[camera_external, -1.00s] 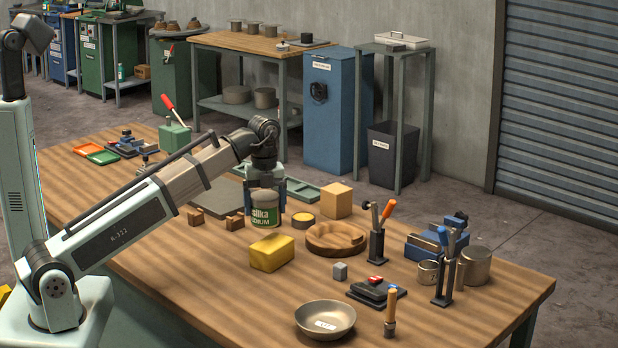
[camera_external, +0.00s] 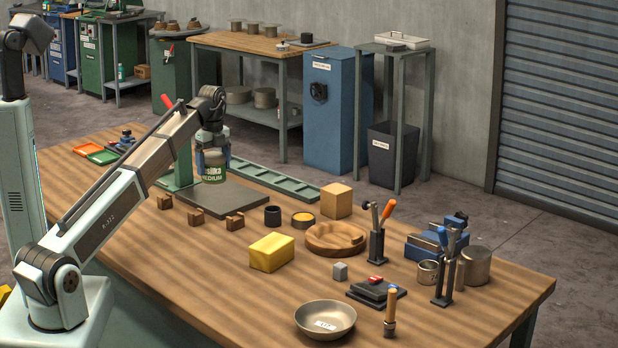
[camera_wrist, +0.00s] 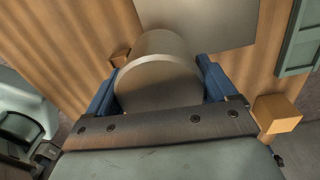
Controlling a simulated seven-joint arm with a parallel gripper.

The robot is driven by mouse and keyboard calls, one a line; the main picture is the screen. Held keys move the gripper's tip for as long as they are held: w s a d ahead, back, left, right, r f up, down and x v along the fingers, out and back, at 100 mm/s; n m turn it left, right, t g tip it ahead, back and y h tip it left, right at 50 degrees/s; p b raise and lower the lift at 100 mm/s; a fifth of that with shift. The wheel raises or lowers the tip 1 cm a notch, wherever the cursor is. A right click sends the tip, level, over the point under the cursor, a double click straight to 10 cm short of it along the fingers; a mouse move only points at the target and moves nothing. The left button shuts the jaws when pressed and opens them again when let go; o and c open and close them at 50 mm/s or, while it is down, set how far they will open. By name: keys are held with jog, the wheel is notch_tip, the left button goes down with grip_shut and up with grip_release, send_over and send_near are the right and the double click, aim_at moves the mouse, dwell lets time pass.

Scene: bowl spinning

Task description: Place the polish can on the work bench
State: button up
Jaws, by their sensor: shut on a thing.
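The work bench (camera_external: 190,265) is the wooden table underneath.
A metal bowl (camera_external: 325,318) and tools stand at the right. The bench's front left is clear.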

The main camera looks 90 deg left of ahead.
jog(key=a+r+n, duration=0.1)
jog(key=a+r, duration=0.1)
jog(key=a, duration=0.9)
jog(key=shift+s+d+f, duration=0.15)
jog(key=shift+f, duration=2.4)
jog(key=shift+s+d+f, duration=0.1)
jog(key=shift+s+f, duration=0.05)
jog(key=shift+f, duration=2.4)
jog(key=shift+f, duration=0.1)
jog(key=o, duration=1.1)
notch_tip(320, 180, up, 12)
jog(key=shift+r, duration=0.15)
● ● ● ● ● ● ●
-- WHAT IS REQUIRED --
Set every line down exactly as written, leaving each picture out.

-- OUTPUT FOR THIS EXERCISE --
[camera_external, -1.00s] 
[camera_external, +0.00s] 
[camera_wrist, +0.00s] 
Controlling a simulated seven-joint arm with a parallel gripper.

The robot is driven by mouse and keyboard calls, one a line; the main picture is the screen. Held keys move the gripper's tip for as long as they are held: w s a d ahead, back, left, right, r f up, down and x v along the fingers, out and back, at 100 mm/s; n m turn it left, right, t g tip it ahead, back and y h tip it left, right at 50 degrees/s; p b raise and lower the lift at 100 mm/s; a fifth of that with shift. The wheel raises or lowers the tip 1 cm a notch, wherever the cursor is. A right click sends the tip, level, over the point under the cursor, a double click straight to 10 cm short of it along the fingers; a mouse move only points at the target and moves nothing. The left button shuts the jaws when pressed and opens them again when let go; o and c open and close them at 50 mm/s or, while it is down, set how far they will open. By name: keys are held with jog, the wheel is notch_tip, the left button goes down with grip_shut and up with grip_release, send_over and send_near are the right and the double click, aim_at moves the mouse, dwell lets time pass.

Scene: bowl spinning

Task description: Place the polish can on the work bench
State: button up
Jaws, by their sensor: shut on a thing.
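The work bench (camera_external: 190,265) is the wooden table underneath.
A metal bowl (camera_external: 325,318) and tools stand at the right. The bench's front left is clear.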

The main camera looks 90 deg left of ahead.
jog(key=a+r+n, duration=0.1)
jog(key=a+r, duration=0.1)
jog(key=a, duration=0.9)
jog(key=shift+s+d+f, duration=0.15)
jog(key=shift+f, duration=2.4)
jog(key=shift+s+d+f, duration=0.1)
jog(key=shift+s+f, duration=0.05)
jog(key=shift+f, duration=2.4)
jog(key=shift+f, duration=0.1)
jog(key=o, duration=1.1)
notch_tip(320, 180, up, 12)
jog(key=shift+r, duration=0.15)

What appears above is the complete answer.